To avoid constantly updating this portion, use roles rather than names. Address the maintenance requirements and outline the maintenance team’s responsibilities.
7. Related documents
List all the documents that affect the maintenance policy in some way. These may be external legislation or other internal policies.
Include internal documents that exist because of this policy. Examples include maintenance strategy documents, the strategic management plan, the maintenance management system, and maintenance standards.
Go only one level down in the document hierarchy: you don’t need to list all procedures, guidance notes, or safe work practices that sit below the standards.
Don’t know where to begin? Look at some maintenance policy examples
Below are some links to maintenance policy documents and guidance for different industries found in the public domain. These examples don’t necessarily contain all the recommended components; nonetheless, they are good enough to serve as practical examples.

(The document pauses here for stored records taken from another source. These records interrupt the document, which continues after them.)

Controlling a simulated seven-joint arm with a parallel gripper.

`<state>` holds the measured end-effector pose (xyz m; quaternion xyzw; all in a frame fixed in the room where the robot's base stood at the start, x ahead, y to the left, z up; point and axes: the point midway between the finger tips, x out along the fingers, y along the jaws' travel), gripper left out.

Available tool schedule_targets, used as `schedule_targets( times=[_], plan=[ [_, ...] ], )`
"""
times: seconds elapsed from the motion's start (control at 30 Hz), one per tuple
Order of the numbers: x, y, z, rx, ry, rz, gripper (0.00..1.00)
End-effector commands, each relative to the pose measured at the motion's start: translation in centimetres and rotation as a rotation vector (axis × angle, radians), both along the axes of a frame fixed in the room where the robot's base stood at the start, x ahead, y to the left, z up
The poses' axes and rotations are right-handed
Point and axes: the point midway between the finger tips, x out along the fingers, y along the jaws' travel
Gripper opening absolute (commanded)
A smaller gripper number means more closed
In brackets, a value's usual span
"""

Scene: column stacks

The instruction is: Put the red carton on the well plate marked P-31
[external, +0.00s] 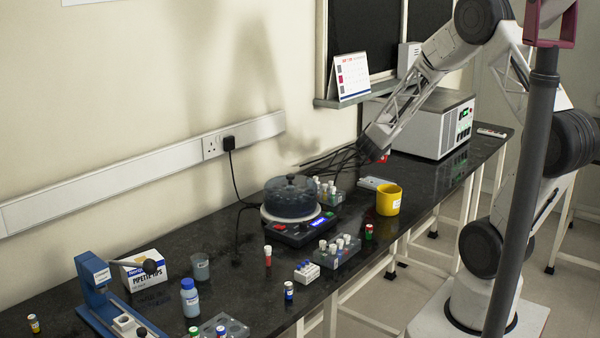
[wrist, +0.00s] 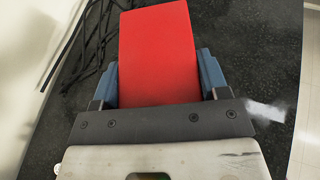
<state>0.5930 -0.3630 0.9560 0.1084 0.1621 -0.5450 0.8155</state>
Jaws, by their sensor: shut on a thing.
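The red carton (wrist: 157,50) fills the upper middle of the wrist view, between the two blue-grey fingers of my gripper (wrist: 158,78). My gripper is shut on it. In the external view only a small red part of the carton (external: 387,158) shows beneath my gripper (external: 381,154), over the far half of the bench near the wall; the rest is hidden. A flat grey plate-like item (external: 374,183) lies below, beside the yellow pot. Another flat pale item (external: 491,132) with a red mark lies at the bench's far end. I cannot read P-31 on either.
A white instrument box (external: 432,125) stands behind my gripper. A yellow pot (external: 389,200), tube racks (external: 336,252) and a round-lidded device (external: 290,200) stand nearer. Black cables (wrist: 88,45) run along the wall side. Dark bench (wrist: 265,60) to the carton's right is clear.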

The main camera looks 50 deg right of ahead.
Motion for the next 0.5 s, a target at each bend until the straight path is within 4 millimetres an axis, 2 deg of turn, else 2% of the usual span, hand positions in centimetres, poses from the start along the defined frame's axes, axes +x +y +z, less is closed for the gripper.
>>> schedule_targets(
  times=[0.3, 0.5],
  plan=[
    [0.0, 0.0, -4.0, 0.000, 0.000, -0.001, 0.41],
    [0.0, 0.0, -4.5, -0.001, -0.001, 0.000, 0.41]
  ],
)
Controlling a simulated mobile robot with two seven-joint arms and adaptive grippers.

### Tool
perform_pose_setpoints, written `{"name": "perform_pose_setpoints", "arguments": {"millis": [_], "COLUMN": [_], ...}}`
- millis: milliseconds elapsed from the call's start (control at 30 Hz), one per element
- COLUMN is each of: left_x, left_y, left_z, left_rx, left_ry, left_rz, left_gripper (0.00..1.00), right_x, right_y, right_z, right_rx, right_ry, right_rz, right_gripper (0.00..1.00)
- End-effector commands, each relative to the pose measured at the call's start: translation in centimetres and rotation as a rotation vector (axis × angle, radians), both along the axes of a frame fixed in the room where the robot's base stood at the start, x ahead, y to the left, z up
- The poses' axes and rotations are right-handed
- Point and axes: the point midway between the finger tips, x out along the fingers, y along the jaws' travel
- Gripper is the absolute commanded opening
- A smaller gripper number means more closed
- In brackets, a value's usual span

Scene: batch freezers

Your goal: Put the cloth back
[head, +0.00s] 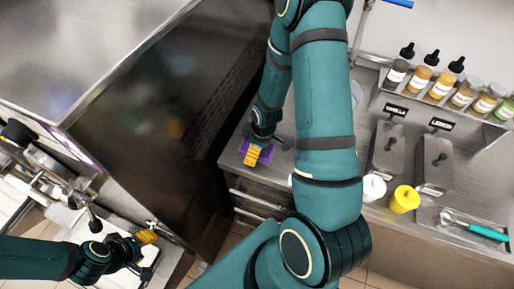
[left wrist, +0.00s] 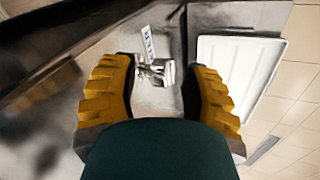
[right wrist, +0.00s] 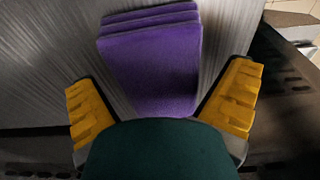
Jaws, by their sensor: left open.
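The cloth (right wrist: 150,60) is purple and folded in layers. In the right wrist view it lies over brushed metal, between the spread fingers of my right gripper (right wrist: 163,95), with gaps on both sides. In the head view the cloth (head: 266,154) shows at the left end of the steel counter, partly hidden by my right gripper (head: 252,155). My left gripper (head: 146,238) is open and empty at lower left by the machine front. In the left wrist view its fingers (left wrist: 158,90) stand apart, with a metal fitting (left wrist: 158,72) visible beyond them.
A dark freezer side panel (head: 170,120) stands between my two grippers. On the steel counter are a white cup (head: 373,188), a yellow cup (head: 404,199), lidded bins (head: 387,150) and a tray with a teal-handled scoop (head: 480,230). Several bottles (head: 420,78) stand on the rack behind.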

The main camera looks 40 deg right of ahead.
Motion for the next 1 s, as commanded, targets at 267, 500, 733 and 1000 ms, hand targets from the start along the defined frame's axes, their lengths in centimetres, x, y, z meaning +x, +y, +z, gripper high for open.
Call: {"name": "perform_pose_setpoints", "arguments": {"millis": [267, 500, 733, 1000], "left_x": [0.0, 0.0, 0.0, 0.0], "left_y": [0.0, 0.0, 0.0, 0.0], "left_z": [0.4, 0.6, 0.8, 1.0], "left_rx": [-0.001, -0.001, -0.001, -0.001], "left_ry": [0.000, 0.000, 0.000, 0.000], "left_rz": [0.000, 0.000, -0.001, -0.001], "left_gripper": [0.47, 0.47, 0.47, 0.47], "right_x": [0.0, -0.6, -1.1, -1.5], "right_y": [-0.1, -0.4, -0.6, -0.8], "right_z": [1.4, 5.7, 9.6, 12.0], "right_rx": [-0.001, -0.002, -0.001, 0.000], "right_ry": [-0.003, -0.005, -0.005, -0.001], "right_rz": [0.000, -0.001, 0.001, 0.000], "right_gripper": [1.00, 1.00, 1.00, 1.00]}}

Remember, taking these and copying them verbatim won’t help you. Your maintenance policy must reflect your company values, the industry you’re in, technology levels, and used equipment.
Instead, use these examples to focus on format and the type of included content:
A strong maintenance policy is the first step for organizations to optimize their maintenance spend, improve equipment uptime, and align maintenance strategies and procedures with the company mission and values.
By setting objective and quantifiable maintenance expectations, the maintenance policy focuses the engineering and maintenance departments on delivering the intent and commitments required by the maintenance policy. When drafted and communicated correctly, it is expected to minimize production losses and breakdowns, improve product quality, and optimize maintenance equipment, spares, and personnel.
A coherent, auditable top-down approach to maintenance management starts with a clear and understandable maintenance policy that is aligned with your company’s objectives and backed by senior management.